Morse Code of Love auto-played one day while I was listening to 1950s music on Spotify. The fact that I'd never heard it before was surprising, considering that There's a Moon Out Tonight had been a favorite during Lovestruck Adventurer, and I'd managed to miss it. I found it somewhat of an earworm, listening to it several times in the couple weeks afterwards. My father had never heard it before either, which was even more surprising.

A Million To One has been with me since the era of The First Few Years, which I often found myself reminiscing about during early 2023. I had so many memories with it, but I developed a new appreciation for it in April 2023, as I listened to it on multiple occasions during my work commutes.

Against the backdrop of the return of romantic interest in my life, this song was perfect: I'd often sit and think about the girl in question while listening to it. It wasn't the song I'd mentally tied to her, however. 
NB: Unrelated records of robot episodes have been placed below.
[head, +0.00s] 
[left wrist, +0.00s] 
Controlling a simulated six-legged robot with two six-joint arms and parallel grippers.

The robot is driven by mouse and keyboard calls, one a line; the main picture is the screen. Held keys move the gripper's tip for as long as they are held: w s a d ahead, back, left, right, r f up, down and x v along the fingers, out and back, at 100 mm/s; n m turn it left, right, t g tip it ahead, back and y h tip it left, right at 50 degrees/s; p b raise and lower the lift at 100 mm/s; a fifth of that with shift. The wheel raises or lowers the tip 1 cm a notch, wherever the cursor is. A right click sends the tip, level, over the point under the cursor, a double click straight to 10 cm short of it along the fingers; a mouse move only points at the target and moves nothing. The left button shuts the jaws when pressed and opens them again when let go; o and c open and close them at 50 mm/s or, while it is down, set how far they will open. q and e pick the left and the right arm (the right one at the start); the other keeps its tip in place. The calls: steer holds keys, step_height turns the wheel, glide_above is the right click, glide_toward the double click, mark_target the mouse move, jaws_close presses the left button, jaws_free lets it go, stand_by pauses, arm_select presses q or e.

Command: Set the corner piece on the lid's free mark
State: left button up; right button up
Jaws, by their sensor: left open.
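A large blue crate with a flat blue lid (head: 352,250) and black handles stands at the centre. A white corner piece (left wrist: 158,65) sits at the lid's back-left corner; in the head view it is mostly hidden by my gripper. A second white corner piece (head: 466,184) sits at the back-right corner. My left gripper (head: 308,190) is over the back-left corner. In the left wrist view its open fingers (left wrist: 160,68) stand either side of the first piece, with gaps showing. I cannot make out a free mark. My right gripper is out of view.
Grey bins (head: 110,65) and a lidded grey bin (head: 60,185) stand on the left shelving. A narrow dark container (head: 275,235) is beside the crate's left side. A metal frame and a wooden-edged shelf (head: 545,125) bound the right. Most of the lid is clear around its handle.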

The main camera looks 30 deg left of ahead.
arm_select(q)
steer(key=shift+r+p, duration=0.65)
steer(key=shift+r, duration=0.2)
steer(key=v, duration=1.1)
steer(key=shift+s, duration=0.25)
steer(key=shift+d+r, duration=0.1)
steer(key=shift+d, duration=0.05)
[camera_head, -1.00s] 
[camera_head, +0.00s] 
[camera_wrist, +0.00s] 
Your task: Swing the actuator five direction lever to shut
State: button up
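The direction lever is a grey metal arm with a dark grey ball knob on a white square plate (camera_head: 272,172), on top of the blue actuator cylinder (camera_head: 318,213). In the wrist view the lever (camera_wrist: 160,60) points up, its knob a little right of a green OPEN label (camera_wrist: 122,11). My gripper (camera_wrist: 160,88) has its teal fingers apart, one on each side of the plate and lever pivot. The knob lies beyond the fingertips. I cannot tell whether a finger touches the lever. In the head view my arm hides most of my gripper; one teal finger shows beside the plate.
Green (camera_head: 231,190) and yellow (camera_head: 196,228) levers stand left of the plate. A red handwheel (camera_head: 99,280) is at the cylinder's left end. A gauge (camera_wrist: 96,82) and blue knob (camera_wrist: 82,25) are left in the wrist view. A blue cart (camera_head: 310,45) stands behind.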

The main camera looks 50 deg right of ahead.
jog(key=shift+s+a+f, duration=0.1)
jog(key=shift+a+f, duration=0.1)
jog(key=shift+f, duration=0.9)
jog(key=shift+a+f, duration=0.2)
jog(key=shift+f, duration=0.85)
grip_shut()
The TikTokification of a portion of my music tastes culminated in this song. It wasn't extremely extensive, but as much as I hate admitting it, I did find myself unironically listening to a sped up version of Cupid - Twin Version several times.

To me, this K-Pop song shared a significant number of elements in common with the bubblegum music of the late 1960s and early 1970s, which helped it find its way onto the playlist.

I had heard both of these songs in their original forms separately years earlier, and I also knew who Glen Campbell was. Imagine my surprise when I found that he had recorded the two songs together as one. I even found his version better than the original recordings.

I instantly began to daydream as I was lying in bed one afternoon, with my thoughts instantly turning to the girl I had an interest in. I'd been wrestling with whether I should tell her or not for some time at that point.

In June 2023, the holy grail of lost Steely Dan media was found: an almost completed copy of The Second Arrangement, which would have originally been released on Gaucho in 1980 had its masters not been accidentally erased. I listened to the song over and over again, with one specific edit in mind: Jive Miguel's Final Mix.

Words cannot express how glad I am that a backup copy happened to be sitting in a garage for 40 years.

Gordon Lightfoot's death in May 2023, followed a few weeks later by the loss of the Titan submersible, placed the RMS Titanic, as well as shipwrecks in general, back in public consciousness. Accordingly, I found The Wreck of the Edmund Fitzgerald back in my regular listening routine.

Keeping with the theme of ships, I began watching a new YouTube channel: Oceanliner Designs, which is dedicated to informational content about all kinds of ships, especially Titanic.

Yet another song brought to my attention by TikTok, I found it excellent to gain solace from. I'd been spending some time thinking about the channel reset and all of the reasoning I'd put into making that decision. Listening to Chamber of Reflection allowed me to think about the past and make peace with the fact that it was time to leave our legacy content behind, and move forward with a new outlook on things, in a completely different manner than anything I envisioned way back in 2013.